— PROBLEM TO SOLVE —
Show every line in the records below that contains the word "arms".
______________________________
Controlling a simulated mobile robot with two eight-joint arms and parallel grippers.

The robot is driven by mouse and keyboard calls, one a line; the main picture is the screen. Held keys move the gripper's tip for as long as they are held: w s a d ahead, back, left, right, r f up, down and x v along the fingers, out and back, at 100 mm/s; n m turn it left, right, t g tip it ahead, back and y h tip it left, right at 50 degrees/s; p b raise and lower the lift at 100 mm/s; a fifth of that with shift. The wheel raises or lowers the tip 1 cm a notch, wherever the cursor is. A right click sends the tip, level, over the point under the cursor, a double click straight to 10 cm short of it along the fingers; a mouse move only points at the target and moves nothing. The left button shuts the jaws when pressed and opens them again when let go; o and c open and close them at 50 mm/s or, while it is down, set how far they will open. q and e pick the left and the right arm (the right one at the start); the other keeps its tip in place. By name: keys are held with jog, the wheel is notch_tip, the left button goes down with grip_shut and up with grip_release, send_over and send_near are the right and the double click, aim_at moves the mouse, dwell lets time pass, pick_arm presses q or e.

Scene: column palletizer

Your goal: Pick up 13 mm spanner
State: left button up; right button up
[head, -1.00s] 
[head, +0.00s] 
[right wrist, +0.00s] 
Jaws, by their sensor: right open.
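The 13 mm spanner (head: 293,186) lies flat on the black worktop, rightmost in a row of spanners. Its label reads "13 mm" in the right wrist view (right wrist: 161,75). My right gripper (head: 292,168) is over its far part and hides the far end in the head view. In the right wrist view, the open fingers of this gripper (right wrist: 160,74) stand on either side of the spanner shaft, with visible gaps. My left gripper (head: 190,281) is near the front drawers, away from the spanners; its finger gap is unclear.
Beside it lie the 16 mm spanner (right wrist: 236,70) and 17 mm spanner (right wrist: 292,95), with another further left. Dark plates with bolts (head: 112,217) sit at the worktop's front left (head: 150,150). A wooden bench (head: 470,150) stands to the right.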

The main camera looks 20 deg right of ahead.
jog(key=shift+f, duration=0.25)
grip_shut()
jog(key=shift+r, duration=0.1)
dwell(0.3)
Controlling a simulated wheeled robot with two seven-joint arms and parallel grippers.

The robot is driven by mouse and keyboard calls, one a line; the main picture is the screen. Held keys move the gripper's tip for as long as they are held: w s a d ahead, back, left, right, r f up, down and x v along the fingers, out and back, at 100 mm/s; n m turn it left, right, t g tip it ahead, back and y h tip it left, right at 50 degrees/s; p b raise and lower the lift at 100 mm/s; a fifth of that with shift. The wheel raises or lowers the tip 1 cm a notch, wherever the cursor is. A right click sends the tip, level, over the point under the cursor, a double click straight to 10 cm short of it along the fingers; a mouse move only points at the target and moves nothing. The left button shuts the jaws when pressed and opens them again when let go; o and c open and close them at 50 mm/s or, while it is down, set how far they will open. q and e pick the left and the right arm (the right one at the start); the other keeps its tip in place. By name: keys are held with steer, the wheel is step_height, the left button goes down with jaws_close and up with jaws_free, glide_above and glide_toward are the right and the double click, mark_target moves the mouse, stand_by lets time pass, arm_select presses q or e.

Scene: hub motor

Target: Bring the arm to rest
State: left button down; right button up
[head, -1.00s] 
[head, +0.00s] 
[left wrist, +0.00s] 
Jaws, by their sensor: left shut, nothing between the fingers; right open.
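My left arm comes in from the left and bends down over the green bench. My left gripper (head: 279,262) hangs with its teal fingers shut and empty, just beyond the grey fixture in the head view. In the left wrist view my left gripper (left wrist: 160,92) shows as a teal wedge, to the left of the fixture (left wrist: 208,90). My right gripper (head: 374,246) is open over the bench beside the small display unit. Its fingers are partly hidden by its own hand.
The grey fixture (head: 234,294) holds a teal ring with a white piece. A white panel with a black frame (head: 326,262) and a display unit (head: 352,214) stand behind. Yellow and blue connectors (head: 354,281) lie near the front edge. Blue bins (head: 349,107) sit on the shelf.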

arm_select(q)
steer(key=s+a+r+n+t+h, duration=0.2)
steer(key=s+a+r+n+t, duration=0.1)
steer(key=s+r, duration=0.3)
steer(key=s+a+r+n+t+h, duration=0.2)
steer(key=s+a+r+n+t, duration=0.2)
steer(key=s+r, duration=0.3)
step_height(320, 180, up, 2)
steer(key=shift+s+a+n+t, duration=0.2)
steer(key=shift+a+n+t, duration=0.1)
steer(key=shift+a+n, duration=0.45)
______________________________
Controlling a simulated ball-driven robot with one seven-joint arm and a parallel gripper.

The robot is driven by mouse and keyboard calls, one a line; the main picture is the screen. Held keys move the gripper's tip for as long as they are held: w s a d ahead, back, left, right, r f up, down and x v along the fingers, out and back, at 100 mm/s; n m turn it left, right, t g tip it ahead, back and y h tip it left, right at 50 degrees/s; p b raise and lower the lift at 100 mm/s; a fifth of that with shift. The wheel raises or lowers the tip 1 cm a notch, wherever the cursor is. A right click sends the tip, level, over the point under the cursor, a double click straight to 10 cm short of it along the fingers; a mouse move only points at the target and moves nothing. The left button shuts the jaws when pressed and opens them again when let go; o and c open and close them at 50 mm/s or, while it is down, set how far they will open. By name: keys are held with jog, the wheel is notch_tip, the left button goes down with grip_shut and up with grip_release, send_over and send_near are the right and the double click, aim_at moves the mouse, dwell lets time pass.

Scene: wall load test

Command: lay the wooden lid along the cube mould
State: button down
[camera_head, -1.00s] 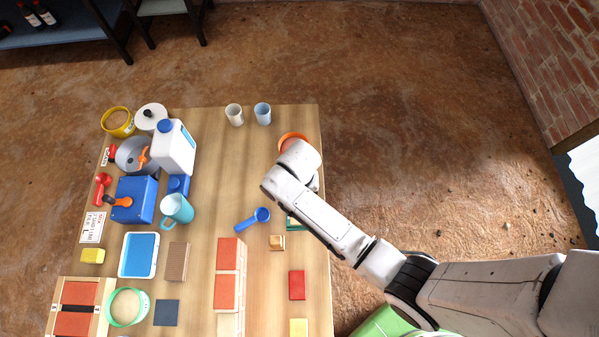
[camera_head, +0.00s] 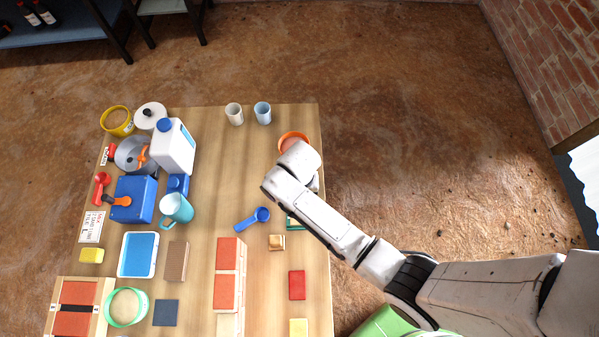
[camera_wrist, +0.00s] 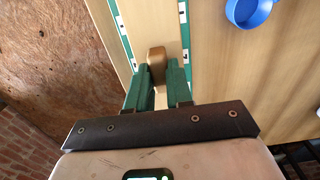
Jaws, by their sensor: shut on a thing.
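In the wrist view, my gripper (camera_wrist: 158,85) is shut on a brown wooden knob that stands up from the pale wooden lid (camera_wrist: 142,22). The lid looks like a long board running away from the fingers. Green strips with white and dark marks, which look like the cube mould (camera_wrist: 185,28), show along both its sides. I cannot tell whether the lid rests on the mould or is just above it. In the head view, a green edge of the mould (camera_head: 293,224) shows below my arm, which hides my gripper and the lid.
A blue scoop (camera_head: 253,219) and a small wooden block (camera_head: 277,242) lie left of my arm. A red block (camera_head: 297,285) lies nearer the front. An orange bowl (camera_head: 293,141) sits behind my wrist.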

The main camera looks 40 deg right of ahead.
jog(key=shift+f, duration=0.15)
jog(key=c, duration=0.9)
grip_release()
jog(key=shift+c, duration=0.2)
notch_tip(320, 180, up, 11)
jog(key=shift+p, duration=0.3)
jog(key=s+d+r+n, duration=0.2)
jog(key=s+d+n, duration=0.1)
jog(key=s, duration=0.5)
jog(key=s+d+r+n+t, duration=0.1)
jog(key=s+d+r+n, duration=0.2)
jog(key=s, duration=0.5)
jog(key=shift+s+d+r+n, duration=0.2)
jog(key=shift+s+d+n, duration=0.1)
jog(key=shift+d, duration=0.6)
______________________________
— RESPONSE TO THE TASK —
Controlling a simulated mobile robot with two eight-joint arms and parallel grippers.
Controlling a simulated wheeled robot with two seven-joint arms and parallel grippers.

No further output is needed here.